Fut-ce en dépit de tout ce qui les séparait, ou à cause de leurs différences mêmes ? Aristocrate ignorant tout de ce qui n’était pas son milieu, indifférente aux arts sauf à la musique, ne manifestant ni de goût pour la lecture ni de curiosité pour les idées générales, sans amis véritables, dissimulant sa sensibilité jusqu’à laisser croire qu’elle en était dépourvue, facilement plaintive, elle trouva dans le bourgeois acharné au travail, immensément cultivé et riche d’amitiés et d’affections, très sûr de lui, une puissance à laquelle elle se soumit, tandis qu’il lui fit découvrir, en l’élevant à sa hauteur, des ressources personnelles qu’elle ne soupçonnait pas.
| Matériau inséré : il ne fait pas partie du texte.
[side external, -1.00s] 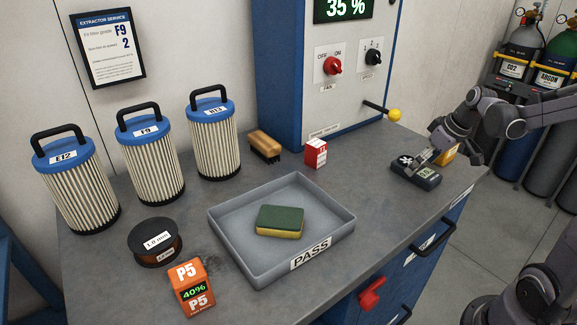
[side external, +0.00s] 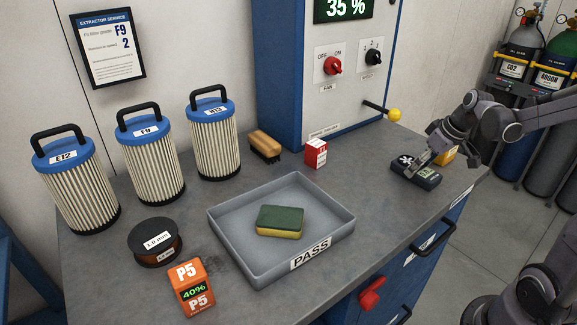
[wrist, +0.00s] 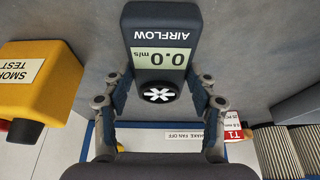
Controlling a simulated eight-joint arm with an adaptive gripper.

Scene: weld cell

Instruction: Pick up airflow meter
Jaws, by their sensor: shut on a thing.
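The airflow meter (side external: 416,171) is a dark handheld device lying on the grey bench near its right edge. In the wrist view the meter (wrist: 161,35) shows the word AIRFLOW, a 0.0 m/s display and a round white fan symbol. My gripper (side external: 422,160) is over the meter from above. In the wrist view my gripper (wrist: 158,84) has one finger against each side of the meter's fan end. The meter still appears to rest on the bench.
A yellow smoke test box (wrist: 35,80) stands close beside the meter. A grey PASS tray (side external: 228,241) holds a sponge (side external: 280,221). A red and white box (side external: 315,153), a brush (side external: 265,146) and several filters (side external: 149,160) stand farther left. A yellow-knobbed lever (side external: 393,115) juts out behind.

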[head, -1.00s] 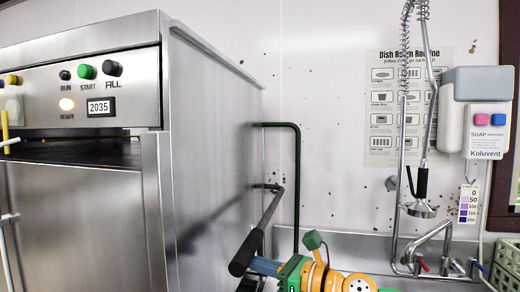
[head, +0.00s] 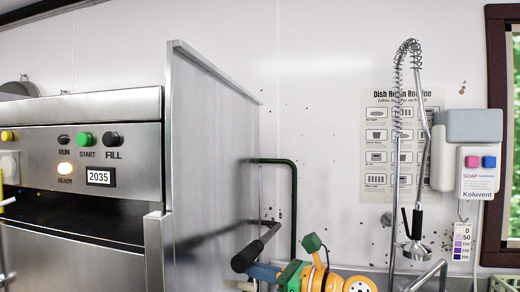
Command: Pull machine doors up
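The steel machine (head: 90,165) stands at left, with a front panel marked RUN, START, FILL, READY and 2035. Its front door (head: 75,262) shows at the bottom left, with a dark gap above it. A lever with a black grip (head: 243,261) sticks out beside the machine's right side. My right arm, in blue, green and orange, reaches the lever from the lower right. Its blue end is close by the grip, but I cannot make out the fingers or whether they touch it. My left gripper is not clearly in view. A second machine door is not in view.
A dark green pipe (head: 292,207) runs along the wall behind the lever. A yellow piece (head: 7,201) shows at the left edge.

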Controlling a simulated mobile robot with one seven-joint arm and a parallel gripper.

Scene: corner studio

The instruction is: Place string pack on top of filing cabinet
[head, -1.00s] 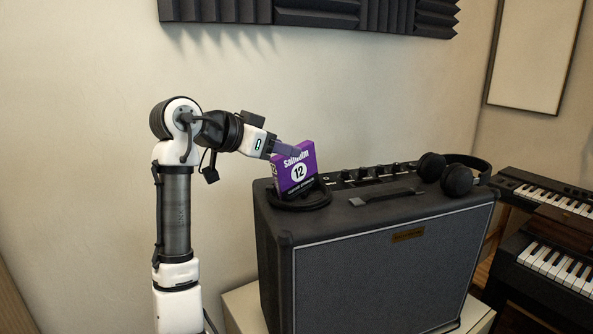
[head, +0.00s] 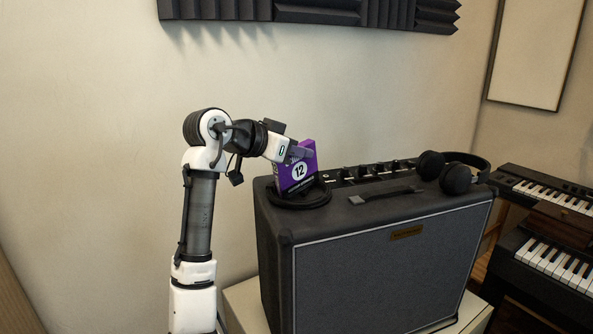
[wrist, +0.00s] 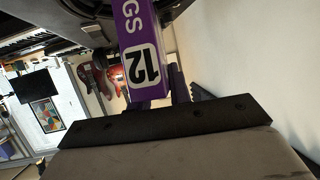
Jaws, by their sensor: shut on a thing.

Si Rémusat la voyait sous les traits d’une « grande grue rouge », et Thiers, fâché avec elle, comme « une bavarde, une menteuse et une sotte », Barante, à sa mort, salua « une personne d’une haute raison et d’un caractère noble et sûr. » Et Guizot lui-même la jugea bien : « Ses qualités étaient à elle et venaient de sa nature ; ses défauts lui venaient de son éducation et de son monde. »
S’ils se voyaient plusieurs fois par jour à Paris, s’écrivant presque quotidiennement quand ils étaient séparés, jamais ils n’habitèrent ensemble, encore moins se marièrent, comme la rumeur en courut. En dépit de tentatives nombreuses, la princesse ne parvint jamais à forcer la porte du cercle familial, ni à Paris ni au Val-Richer. Mme Guizot mère était jalouse de la liaison accaparante de son fils, les enfants la ressentaient avec malaise, tout en s’efforçant à la politesse. Elle lui légua 8 000 francs de rente, et sa voiture. Il rédigea sa notice biographique, déclarant : « La vérité et la confiance ont constamment régné dans notre amitié ; elle leur a dû sa solidité comme sa douceur. » Elle fut enterrée dans le domaine familial de Mesoten, près de Mitau en Courlande. Son portrait par Thomas Lawrence, son buste par Thomas Campbell, en bonne place au Val-Richer, montre qu’elle avait eu jadis sinon de la vraie beauté, au moins de l’élégance et de la grâce.